Le Conseil, a poursuivi le Président du Conseil de sécurité pour le mois de février, Joël Adechi du Bénin, estime que tout devrait être mis en œuvre pour conserver la dynamique actuelle et appliquer l’Accord de paix global afin de parvenir à une véritable réconciliation nationale.  Le Conseil est d’ailleurs déterminé, a-t-il assuré au nom de ses homologues, à prendre des mesures afin d’encourager la communauté internationale à appuyer et à consolider le processus de paix et de lui permettre de jouer son rôle.  À ce propos, le Représentant béninois a annoncé l’élaboration d’un projet de résolution traitant en détail de tous les aspects de la situation au Soudan, et en particulier, des conditions de création d’une opération des Nations Unies à l’appui du processus de paix. 

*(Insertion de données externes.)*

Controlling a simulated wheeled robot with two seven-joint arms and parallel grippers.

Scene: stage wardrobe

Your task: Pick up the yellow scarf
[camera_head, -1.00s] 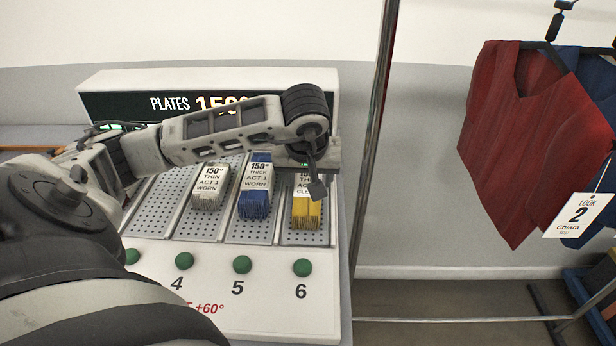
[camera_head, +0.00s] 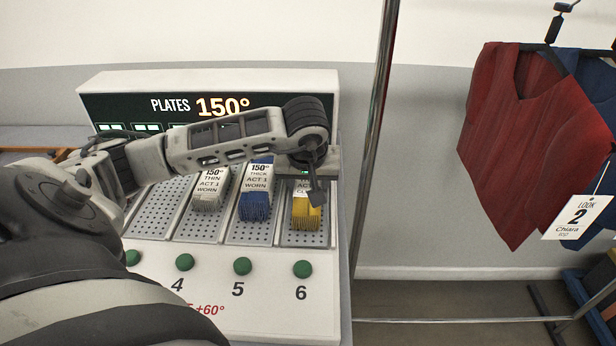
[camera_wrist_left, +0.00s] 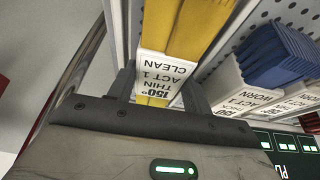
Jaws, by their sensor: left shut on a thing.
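The yellow scarf (camera_head: 306,216) is folded in a white paper band and stands in the slot above number 6 on the plate rack. Its band reads 150°, THIN, ACT 1, CLEAN in the left wrist view, where the yellow cloth (camera_wrist_left: 196,26) runs up from the band. My left gripper (camera_head: 312,186) is over the scarf's top and hides part of the band. In the left wrist view my left gripper (camera_wrist_left: 160,92) has a finger on each side of the banded end and is shut on it. I cannot tell whether the scarf is clear of the slot floor. My right gripper is out of view.
Green buttons (camera_head: 302,269) line the rack's front. A metal pole (camera_head: 372,150) rises close on the right. A red top (camera_head: 525,140) hangs beyond it.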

Toujours dans la déclaration présidentielle, les membres du Conseil se disent préoccupés par la situation au Darfour et révoltés par les graves crimes commis en violation du droit international et décrits dans le rapport de la Commission d’enquête internationale.  Ils appuient sans réserve le rôle de l’Union africaine et se déclarent prêts à appuyer des mécanismes qui pourraient permettre à la Mission des Nations Unies de fournir à l’Union africaine l’appui logistique et administratif dont elle pourrait avoir besoin.  L’approche unifiée, qui sous-tendrait la Mission de l’ONU, a été saluée par le Représentant spécial du Président de la Commission de l’Union africaine comme « un élément vital » des relations de travail entre les Nations Unies et l’Union africaine. 

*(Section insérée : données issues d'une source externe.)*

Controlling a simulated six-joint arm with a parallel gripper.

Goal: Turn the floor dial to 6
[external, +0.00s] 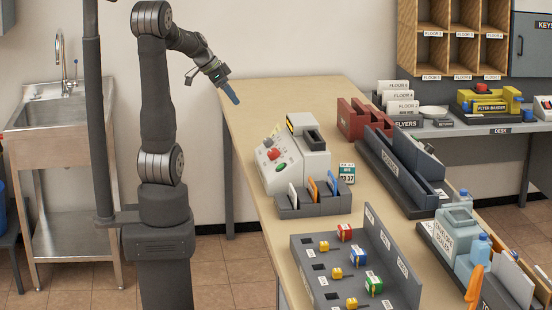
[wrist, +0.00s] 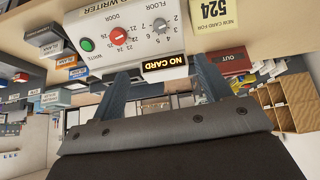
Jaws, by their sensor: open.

Baba Gana Kingibe a confirmé les discussions en cours sur les moyens de renforcer la coopération non seulement entre les missions des deux organisations mais aussi entre les organes de politique générale et tous les fonctionnaires « afin d’exploiter à fond leur complémentarité », grâce à des mécanismes de coordination.  Une coopération plus étroite entre l’Union africaine et les Nations Unies, pour le déploiement d’une véritable force tampon entre les combattants et les populations civiles, a été perçue par Jan Pronk comme la condition préalable à la conclusion d’un accord de paix.


Nommé chef de négociation à Abuja, le Vice-Président Taha a énuméré, à son tour, les aspects humanitaires, socioéconomiques, politiques et de sécurité d’un règlement pacifique du conflit au Darfour.  Il a aussi estimé que l’assainissement de la situation en matière de sécurité exige une augmentation des capacités de l’Union africaine, en subordonnant le désarmement des combattants à l’appui financier et technique de la communauté internationale.  Il a, par ailleurs, mis en garde contre l’impact négatif que pourrait avoir la suite donnée aux enquêtes sur les violations des droits de l’homme. 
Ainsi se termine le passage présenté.